**Exercise objective**
Restate exactly the lines that run from the start of the records below to the line containing "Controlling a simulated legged", counting both ends, and nothing else; pictures stay out.

[Rows from a robot dataset]

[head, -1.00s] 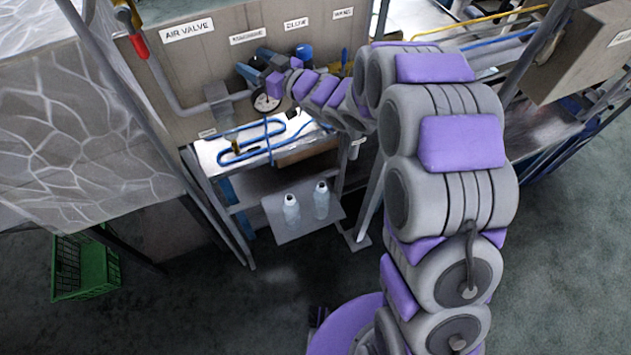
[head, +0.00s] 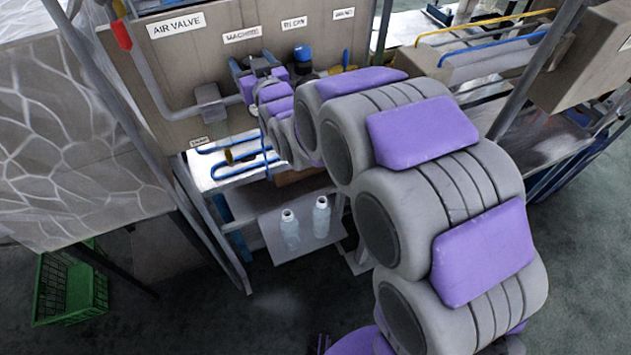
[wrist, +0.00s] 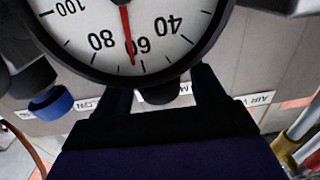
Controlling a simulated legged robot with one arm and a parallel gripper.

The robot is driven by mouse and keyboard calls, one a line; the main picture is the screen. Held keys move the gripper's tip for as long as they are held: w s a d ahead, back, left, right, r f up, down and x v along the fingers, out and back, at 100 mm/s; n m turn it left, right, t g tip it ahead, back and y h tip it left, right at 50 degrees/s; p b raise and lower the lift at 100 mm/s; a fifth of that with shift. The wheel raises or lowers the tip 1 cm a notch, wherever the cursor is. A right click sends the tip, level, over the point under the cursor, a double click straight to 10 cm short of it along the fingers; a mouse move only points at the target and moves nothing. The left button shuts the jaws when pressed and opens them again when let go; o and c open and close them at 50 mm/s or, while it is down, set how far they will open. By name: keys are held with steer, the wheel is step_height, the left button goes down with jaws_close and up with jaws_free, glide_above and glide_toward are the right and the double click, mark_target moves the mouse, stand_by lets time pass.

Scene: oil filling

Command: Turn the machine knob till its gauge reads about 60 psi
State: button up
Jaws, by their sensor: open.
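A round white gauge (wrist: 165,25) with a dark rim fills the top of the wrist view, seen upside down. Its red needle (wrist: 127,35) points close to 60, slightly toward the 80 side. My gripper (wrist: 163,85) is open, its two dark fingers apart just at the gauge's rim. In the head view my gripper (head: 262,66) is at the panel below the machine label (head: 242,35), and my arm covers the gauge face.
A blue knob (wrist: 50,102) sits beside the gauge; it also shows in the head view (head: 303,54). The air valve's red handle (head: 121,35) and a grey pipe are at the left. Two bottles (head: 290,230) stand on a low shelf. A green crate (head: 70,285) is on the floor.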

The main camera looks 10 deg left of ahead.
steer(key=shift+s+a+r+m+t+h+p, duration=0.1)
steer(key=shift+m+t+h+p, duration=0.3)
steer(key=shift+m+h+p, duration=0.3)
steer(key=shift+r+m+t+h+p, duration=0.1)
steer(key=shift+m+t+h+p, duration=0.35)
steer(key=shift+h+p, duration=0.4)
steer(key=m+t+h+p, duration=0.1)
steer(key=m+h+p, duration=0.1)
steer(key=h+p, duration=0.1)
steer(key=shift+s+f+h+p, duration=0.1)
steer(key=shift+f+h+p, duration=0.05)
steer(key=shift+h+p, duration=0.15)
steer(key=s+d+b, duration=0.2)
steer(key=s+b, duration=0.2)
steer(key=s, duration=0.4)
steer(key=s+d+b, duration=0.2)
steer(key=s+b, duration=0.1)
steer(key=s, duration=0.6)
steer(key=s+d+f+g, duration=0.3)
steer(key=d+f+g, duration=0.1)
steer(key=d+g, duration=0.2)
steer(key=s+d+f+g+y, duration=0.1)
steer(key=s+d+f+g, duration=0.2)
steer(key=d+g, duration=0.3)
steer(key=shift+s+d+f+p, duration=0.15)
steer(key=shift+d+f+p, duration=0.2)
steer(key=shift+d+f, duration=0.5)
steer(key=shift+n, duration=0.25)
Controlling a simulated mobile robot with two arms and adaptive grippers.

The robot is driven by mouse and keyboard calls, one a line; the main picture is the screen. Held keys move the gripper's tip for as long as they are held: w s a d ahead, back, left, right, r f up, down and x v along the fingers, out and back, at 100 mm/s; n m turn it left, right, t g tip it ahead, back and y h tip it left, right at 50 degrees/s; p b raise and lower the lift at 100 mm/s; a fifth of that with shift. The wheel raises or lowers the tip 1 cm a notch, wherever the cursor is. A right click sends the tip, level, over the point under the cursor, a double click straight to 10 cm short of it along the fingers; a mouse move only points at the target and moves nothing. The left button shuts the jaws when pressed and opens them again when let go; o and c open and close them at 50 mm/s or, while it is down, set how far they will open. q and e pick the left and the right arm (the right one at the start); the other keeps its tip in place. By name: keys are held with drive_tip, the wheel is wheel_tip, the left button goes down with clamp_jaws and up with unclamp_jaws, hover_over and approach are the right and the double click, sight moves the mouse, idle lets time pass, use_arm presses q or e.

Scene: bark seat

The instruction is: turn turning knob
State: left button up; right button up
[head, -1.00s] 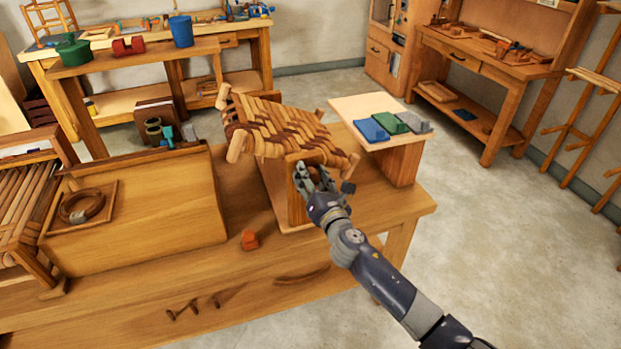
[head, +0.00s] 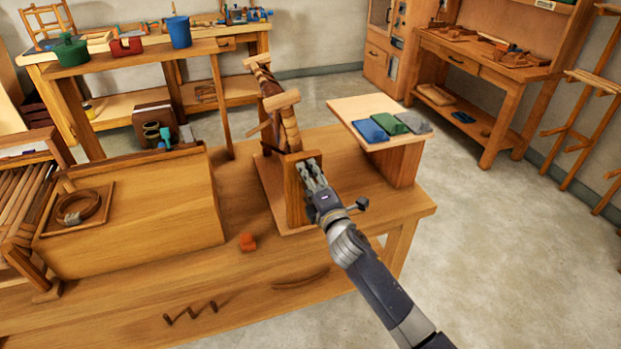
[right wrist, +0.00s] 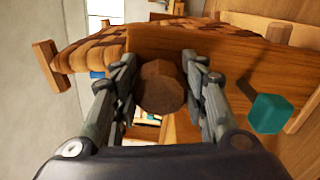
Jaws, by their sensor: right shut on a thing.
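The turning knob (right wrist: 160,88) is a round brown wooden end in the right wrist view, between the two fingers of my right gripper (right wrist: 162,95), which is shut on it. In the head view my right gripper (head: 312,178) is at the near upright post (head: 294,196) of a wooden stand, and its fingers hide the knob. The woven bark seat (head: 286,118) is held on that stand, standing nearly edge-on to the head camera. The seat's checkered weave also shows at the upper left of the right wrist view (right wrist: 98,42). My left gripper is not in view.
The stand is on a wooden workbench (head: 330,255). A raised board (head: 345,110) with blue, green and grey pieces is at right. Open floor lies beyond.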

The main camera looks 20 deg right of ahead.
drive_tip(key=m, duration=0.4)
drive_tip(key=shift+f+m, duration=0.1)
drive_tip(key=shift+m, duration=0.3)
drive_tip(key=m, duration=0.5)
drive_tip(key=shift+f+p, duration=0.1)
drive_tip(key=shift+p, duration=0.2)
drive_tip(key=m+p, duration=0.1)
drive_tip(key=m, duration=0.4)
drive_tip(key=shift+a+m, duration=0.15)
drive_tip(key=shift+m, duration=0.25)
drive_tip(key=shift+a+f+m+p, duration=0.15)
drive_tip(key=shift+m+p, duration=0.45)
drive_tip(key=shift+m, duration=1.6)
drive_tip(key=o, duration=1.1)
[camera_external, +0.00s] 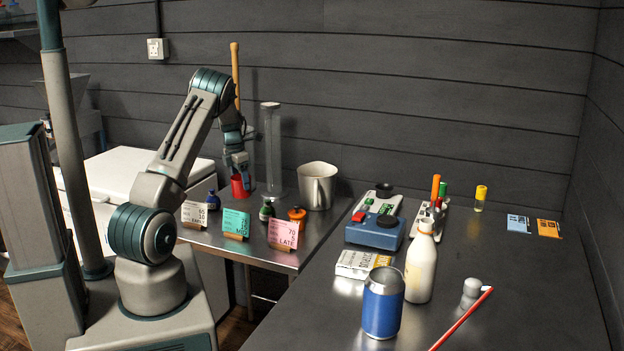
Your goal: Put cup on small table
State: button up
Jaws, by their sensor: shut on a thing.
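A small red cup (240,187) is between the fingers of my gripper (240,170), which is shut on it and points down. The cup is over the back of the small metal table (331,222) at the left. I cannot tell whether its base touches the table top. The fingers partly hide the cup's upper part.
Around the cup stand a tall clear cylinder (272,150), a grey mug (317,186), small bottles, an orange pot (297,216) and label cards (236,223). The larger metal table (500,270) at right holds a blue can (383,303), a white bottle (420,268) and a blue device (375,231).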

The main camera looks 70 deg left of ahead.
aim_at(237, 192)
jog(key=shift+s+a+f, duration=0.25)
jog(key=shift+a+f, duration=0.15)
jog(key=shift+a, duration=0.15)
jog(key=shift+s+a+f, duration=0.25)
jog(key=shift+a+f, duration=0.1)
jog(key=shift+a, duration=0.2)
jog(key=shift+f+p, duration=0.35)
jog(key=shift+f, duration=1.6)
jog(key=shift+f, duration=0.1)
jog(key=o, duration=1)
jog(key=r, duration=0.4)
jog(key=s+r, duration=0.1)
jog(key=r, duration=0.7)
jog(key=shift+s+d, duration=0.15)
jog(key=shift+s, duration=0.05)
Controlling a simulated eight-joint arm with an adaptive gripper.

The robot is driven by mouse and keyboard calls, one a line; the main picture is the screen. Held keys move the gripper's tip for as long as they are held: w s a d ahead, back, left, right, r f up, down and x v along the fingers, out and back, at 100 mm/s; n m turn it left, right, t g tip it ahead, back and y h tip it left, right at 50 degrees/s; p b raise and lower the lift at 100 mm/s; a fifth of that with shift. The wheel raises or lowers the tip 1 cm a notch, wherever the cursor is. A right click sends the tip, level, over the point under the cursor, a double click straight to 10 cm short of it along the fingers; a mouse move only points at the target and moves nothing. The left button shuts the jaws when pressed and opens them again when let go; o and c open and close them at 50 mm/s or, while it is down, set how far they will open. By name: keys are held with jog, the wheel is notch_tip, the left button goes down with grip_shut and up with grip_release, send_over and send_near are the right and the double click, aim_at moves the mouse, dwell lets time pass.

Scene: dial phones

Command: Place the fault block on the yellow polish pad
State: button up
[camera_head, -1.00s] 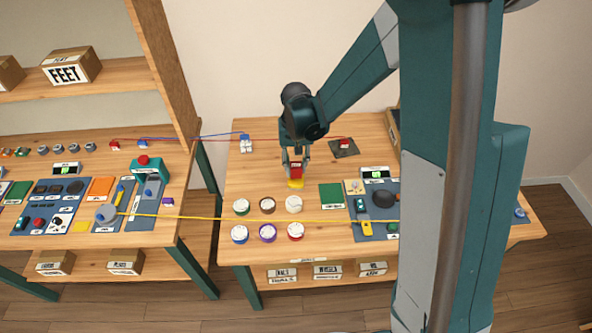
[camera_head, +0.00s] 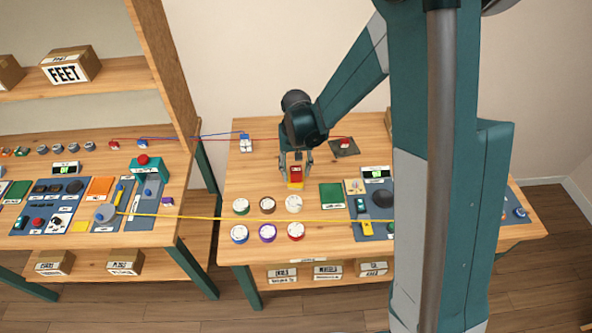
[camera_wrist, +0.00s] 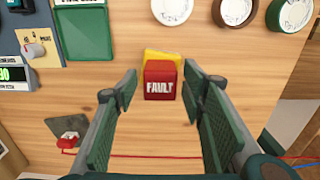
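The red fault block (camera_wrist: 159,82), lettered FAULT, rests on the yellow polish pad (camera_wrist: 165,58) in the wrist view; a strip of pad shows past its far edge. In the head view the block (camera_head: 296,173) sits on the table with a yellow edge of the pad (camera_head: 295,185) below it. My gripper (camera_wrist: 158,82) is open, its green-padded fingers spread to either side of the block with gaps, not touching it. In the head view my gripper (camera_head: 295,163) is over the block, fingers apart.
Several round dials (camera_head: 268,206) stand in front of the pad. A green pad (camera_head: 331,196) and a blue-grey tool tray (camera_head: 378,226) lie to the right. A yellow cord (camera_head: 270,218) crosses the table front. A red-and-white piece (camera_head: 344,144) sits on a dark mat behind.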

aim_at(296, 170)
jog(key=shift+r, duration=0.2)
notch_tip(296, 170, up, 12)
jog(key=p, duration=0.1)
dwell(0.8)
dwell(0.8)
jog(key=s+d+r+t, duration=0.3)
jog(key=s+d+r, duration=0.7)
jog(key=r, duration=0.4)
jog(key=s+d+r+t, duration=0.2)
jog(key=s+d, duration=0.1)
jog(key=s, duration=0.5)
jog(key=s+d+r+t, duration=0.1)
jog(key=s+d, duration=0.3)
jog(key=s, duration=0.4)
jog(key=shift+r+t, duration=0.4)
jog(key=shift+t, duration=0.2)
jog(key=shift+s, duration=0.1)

**Full response**
[head, -1.00s] 
[head, +0.00s] 
[wrist, +0.00s] 
Controlling a simulated legged robot with one arm and a parallel gripper.

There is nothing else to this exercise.